Monday, February 22, 2010
William Craft Brumfield papers
Author, photographer, and Tulane professor William Brumfield’s papers are in the process of being assembled as our Manuscripts Collection 709. The collection got its start with the typescript and galleys, with color and black and white printed photographs, created in preparation for the 1983 publication of Gold in Azure : One Thousand Years of Russian Architecture. Several other items from that era are in the processed collection in our stacks. Over the last few months, Professor Brumfield has begun to contribute more material to the collection, such as the complete set of Kennan Institute annual reports since 1989, as that publication has liberally published his photographs almost exclusively in every issue.
Carol J. Schlueter’s recent article in the New Wave provides a quick insight into the current scholarly and creative interests, activities and publications of William Brumfield. Another New Wave article, Photos: Remembering Russia, appeared June 30, 2011. Online exhibits of his photographs are openly accessible in various internet sites: Meeting of Frontiers: The William C. Brumfield Collection is hosted by the Prints and Photographs Division of the Library of Congress; The William C. Brumfield Russian Architecture Collection is a collaboration with the University of Washington Libraries; there is a photographic gallery of his contributions on the World Digital Library, a joint project of the Library of Congress and UNESCO; and the Culture in the Vologda Region web site hosts an online gallery and interview with Professor Brumfield which appeared on Russian television and radio. The monastery at Ferapontovo (a UNESCO World Heritage site) is the subject of Professor Brumfield's article, Ferapontovo: Medieval Treasure in the Russian North. Another 2010 addition is the article for Russia Now, Veliky Ustiug: Northern Jewel, which is illustrated by another new photographic slide-show. Internet publishing is particularly well-suited for presentation of Professor Brumfield's written and photographic work together; for example, brilliantly colored photographs also accompany his October 2010 article, Tomsk: Cultural treasure in the taiga. In 2011, the open access internet site, Russia Beyond the Headlines, has devoted their section "Discovering Russia" to a compilation of numerous photographic and audio slide shows created by William Brumfield.
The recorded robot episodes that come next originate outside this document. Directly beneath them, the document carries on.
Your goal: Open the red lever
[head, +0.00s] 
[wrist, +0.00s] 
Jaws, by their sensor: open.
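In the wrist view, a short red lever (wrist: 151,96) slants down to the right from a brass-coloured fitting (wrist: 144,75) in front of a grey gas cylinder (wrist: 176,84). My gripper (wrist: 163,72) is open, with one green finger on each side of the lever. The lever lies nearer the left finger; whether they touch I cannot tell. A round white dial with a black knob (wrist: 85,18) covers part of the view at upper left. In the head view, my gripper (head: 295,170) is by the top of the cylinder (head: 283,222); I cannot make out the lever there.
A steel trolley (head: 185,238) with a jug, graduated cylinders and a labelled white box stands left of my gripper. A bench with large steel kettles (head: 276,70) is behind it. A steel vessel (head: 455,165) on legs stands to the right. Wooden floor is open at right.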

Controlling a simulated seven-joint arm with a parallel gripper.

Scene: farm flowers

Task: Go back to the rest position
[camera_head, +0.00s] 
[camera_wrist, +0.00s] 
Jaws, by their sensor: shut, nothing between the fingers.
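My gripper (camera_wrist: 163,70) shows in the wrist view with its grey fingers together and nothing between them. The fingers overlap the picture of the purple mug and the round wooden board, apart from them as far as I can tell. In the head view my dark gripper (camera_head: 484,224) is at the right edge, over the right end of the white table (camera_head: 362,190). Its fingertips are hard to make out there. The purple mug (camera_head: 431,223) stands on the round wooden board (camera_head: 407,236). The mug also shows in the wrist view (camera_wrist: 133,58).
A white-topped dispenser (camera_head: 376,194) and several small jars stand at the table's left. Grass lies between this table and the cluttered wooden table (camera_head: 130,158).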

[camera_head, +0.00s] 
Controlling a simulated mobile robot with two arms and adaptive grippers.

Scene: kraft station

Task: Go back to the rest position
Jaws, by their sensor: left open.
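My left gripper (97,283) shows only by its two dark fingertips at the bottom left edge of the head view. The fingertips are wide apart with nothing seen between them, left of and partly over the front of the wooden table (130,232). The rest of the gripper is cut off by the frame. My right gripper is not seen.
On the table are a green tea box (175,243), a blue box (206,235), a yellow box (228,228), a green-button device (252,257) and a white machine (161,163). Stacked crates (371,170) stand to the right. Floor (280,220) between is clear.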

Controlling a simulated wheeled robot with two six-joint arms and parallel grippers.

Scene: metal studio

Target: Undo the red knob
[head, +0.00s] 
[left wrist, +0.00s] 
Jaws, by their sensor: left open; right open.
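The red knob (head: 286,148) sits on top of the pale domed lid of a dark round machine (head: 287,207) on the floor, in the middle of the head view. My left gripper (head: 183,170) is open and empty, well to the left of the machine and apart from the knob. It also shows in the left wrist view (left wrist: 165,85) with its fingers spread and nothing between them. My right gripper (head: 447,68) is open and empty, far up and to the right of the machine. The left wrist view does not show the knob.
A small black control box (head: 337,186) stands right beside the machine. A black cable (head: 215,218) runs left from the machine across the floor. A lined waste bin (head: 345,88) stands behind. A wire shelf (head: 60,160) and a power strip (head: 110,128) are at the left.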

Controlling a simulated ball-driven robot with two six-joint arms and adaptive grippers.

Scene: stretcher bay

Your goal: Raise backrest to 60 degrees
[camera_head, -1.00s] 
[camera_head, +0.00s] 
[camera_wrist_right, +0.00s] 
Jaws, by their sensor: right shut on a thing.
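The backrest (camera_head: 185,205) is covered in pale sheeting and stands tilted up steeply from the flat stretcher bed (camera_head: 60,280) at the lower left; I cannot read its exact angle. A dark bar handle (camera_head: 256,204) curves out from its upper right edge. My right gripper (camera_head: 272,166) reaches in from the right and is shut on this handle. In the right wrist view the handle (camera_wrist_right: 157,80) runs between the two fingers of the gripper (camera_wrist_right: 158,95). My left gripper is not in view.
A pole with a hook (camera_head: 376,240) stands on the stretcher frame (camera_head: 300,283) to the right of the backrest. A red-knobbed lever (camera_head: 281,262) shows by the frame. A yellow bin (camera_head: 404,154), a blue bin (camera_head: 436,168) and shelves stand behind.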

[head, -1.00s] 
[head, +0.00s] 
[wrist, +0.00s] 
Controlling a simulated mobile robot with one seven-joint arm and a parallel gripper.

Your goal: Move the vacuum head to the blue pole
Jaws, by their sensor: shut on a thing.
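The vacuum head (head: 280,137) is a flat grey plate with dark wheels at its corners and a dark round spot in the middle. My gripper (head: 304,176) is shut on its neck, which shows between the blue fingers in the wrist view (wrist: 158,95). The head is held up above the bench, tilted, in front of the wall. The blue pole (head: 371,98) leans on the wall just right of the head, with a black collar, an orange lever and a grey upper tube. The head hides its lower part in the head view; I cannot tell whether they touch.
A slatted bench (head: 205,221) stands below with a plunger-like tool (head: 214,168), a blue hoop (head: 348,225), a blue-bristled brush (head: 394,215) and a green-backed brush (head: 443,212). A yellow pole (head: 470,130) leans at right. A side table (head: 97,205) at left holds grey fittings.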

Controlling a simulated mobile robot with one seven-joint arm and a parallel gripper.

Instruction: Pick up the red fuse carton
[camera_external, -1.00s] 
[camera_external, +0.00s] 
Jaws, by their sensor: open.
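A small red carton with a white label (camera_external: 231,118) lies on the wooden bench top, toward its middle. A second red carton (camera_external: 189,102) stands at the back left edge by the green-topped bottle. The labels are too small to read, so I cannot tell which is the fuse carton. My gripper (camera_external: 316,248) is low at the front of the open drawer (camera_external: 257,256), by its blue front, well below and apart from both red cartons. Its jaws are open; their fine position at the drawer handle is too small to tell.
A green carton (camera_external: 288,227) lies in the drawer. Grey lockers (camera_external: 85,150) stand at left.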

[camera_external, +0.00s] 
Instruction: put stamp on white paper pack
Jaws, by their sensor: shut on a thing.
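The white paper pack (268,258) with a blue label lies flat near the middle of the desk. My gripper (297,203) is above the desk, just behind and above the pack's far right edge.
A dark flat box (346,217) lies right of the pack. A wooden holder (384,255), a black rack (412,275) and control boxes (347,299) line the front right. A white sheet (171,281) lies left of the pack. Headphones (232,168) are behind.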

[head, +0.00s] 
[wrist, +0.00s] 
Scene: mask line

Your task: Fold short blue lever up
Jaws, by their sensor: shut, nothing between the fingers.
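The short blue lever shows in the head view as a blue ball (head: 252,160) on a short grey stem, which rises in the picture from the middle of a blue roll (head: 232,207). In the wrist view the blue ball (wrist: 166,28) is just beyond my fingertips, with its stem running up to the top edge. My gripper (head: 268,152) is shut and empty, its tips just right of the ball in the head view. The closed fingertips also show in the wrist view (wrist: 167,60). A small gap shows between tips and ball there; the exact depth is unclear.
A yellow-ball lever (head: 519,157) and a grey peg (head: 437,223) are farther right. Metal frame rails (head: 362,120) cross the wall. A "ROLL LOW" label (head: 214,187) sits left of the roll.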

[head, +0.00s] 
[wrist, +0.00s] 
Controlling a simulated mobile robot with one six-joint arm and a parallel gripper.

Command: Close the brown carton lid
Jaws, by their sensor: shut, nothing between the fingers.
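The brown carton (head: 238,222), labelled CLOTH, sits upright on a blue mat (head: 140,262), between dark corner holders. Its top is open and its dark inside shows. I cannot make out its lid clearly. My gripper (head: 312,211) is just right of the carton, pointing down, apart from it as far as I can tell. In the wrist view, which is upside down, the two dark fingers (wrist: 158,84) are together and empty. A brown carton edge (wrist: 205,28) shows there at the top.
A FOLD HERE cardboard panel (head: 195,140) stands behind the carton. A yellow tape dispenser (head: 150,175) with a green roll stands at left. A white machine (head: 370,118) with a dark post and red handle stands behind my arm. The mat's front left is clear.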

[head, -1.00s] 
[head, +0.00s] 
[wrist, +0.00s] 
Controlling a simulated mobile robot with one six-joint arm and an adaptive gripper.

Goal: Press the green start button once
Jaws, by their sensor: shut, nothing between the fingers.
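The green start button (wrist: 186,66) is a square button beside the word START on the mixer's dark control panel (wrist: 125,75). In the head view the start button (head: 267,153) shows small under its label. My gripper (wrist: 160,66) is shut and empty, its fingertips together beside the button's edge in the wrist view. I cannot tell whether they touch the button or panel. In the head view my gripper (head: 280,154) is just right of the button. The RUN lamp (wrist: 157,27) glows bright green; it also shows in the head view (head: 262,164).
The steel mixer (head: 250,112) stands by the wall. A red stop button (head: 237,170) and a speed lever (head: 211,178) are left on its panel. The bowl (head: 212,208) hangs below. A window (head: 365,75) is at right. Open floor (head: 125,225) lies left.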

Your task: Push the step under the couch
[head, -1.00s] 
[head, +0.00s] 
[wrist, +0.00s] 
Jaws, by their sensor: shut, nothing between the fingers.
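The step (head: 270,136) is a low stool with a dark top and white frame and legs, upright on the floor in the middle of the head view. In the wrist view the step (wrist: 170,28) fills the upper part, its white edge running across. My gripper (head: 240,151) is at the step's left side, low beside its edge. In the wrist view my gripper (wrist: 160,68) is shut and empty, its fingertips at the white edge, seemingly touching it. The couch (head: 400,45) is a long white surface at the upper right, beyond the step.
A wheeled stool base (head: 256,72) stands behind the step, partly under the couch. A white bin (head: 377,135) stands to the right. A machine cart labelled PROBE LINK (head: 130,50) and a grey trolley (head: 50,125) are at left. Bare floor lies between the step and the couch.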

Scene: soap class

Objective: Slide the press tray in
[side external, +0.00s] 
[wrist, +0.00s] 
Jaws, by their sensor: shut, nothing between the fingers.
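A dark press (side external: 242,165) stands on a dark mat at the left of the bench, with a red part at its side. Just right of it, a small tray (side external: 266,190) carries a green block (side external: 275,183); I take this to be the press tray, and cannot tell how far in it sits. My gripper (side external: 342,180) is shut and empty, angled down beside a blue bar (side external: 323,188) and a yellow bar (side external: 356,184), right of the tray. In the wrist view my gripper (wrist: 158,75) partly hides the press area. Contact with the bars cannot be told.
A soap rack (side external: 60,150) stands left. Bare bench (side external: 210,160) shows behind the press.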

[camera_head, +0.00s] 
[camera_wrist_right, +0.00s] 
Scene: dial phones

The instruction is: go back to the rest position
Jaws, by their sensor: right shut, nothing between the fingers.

Archival collections of personal and professional papers are usually the by-product of a person’s life. Often, these valuable items have been held together by relatives or other collectors, and then donated to, or purchased by, a library or other repository. But those scholars, public figures, writers and artists who intentionally gather their own papers for the benefit of future researchers, and donate them for safe-keeping to a specific repository, are a real boon to the preservation of our cultural heritage. At Tulane’s Special Collections, we greatly appreciate the generosity, enthusiasm and foresight of our self-archiving donors, including such notable individuals as Lindy Boggs, Art Silverman, Mignon Faget, Phyllis Hudson, LaVerne “Pike” Thomas, Catharine Brosman, Joel Fletcher, Bert Myers, Joel Grossman Myers, Joel Fletcher and William Brumfield.
Captions: Left: Trinity Cathedral and bell tower, with Pskova River in foreground. Pskov. Photograph taken August 2009, and published in 2008-2009 annual report of the Kennan Institute for Advanced Russian Studies, Woodrow Wilson International Center for Scholars. Bottom: architectural detail of 1674 Church of the Dormition, Varzuga (Murmansk Region), Photograph taken July 20, 2001. Both photographs by William Brumfield, and were selected by him for this post.